Willi Hentschke

Six years ago today the story about Willi Hentschke and his family appeared in the Berliner Tagesspiegel and about how I could help to illuminate it by means of genealogy: Wurzeln ans Licht. On this occasion I tell here – with kind permission of the relatives – this story from my point of view.

Meeting Taissia

On March 3, 2013, I meet in a pizzeria near the airport Berlin-Tegel Taissia Chinina-Kelly with her husband from England. They are passing through and want to talk to me. This is an unusual start to an unusual research project, because I only meet most of my international clients virtually online. Taissia talks about her mother, Julia Likacheva, with a soft Russian accent.

Lies

She was born in April 1937 in Voskresensk near Moscow, and now lives in Novosibirsk. Julia never knew her father, at least not in such a way that she could remember him. Shortly after her birth, he was taken away from home as an alleged spy and enemy of the state and never returned. It took almost 50 years before she learned the truth, only after glasnost and perestroika. Before that, there were at best half-truths and lies, up to and including September 31, 1956 as the date of death, a day that does not even exist in the calendar. The truth was this: Willi Hentschke fell victim to Stalin’s “Great Purge” and was shot a few weeks after his arrest, like tens of thousands of others, at the Butovo firing range near Moscow.

Gaps

This fate has torn a big gap in the family tradition. And it is often gaps like this that prompt people to follow in the footsteps of their parents, grandparents or great-grandparents. Where did Willi Hentschke come from, what kind of family did he come from? To find answers to these questions, Taissia wanted to meet me. She has some documents for me, with the help of which I can start my search. After all, it is known that the Hentschkes lived in Berlin before Willi, as a communist, fled from the Nazis to the Soviet Union as early as 1934. Before I accept an assignment it is always important for me to know that I can do something. That there are probably sources for the questions asked. And I know that pretty quickly after Taissia tells me about her grandfather.
Marc Jarzebowski im Tagesspiegel Heiligabend 2014

No Routine

So I get to work, find Willi’s birth record from 1910, the parents’ marriage. His mother came from a Berlin family of laborers and lantern-lighters, and his father had immigrated from Schwiebus in East Brandenburg, now Świebodzin in Poland, in the wake of industrialization. They lived in Wedding in a house that still stands today. Willi had a younger brother Robert. From a methodological point of view, the research in the Berlin State Archives, in the Archives of the Protestant Church Berlin-Brandenburg, in the holdings of the Foundation Archives of Political Parties and Mass Organizations of the GDR in the Federal Archives (SAPMO) on Willi Hentschke’s escape in 1934, as well as the correspondence with the City Planning Office Berlin-Mitte and with various cemetery administrations are routine work, the results not spectacular. But the knowledge of the emotional implications of this work for the old woman in Siberia and for her family nevertheless makes the assignment a special one for me.

Photos against Forgetting

The meeting with Taissia in Tegel will not remain the only one. For November 2014, she announces that she will be in Berlin with her mother, who, together with a granddaughter, wants to set out from Novosibirsk to trace the newly acquired knowledge about her father. It will be a moving three-generation visit, which journalist Verena Friederike Hasel also follows for the Berliner Tagesspiegel. Julia Likacheva shows us the few mementos, especially a photo album. She created it herself in order to at least be able to counter the absence of her father. One of the few photos of the whole family shows Willi Hentschke and his Russian wife Elena in a forest, the mother is carrying little Julia in a bundle on her arm.

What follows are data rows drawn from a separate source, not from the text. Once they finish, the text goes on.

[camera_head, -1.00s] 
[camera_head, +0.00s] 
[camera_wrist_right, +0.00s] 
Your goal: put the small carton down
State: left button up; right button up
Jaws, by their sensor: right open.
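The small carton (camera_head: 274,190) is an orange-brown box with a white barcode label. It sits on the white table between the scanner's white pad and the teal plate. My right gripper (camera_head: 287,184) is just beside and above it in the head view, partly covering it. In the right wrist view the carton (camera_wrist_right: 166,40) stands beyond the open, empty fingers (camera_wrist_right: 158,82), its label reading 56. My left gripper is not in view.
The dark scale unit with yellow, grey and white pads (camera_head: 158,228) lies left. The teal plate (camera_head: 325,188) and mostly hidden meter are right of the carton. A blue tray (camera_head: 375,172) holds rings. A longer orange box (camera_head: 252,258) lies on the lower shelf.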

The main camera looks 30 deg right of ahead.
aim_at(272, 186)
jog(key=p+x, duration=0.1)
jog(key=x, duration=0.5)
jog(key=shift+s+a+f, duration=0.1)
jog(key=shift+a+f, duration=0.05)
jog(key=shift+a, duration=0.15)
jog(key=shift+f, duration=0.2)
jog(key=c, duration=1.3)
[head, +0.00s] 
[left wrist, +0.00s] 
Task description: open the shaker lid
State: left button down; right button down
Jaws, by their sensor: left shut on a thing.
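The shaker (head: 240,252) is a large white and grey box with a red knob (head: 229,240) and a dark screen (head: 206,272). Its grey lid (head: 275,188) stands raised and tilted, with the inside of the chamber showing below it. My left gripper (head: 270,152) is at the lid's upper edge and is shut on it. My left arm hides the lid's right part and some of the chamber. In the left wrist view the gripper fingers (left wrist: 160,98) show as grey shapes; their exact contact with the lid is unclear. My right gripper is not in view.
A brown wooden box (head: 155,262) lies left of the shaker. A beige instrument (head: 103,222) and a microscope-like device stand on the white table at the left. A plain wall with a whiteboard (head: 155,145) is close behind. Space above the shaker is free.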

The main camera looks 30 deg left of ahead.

Drei Generationen in Berlin

A Conclusion

We go to the house where Willi lived with his parents. We go to the cathedral cemetery on Müllerstraße in Wedding. The cemetery administration was no longer able to say where exactly the graves of Willi’s parents were, they have long been leveled. But in this cemetery they rest, and this spatial presence is of great spiritual significance to Julia. She lights candles she brought from her home and sings. It’s an intimate moment in which I fade into the background. Rarely is research really complete, rarely are all sources exhausted. I could go on tracing the Hentschkes, Willi’s brother Robert, for example, and his family. But still, I have the feeling that something is coming to a conclusion here. Julia keeps emphasizing how important this visit is to her. A few years later, she will make another trip, not quite as far: then, in Butowo, she finds her father’s name on a plaque.

Julia Likacheva in Butowo

The Lives of the Living

For me, Julia brought a print in the form of a bookmark. A symbolic thank you, which I still use today. Genealogy is not only good for making family trees. The story of Willi Hentschke and his daughter showed me what significance the lives of the dead can have for the lives of the living.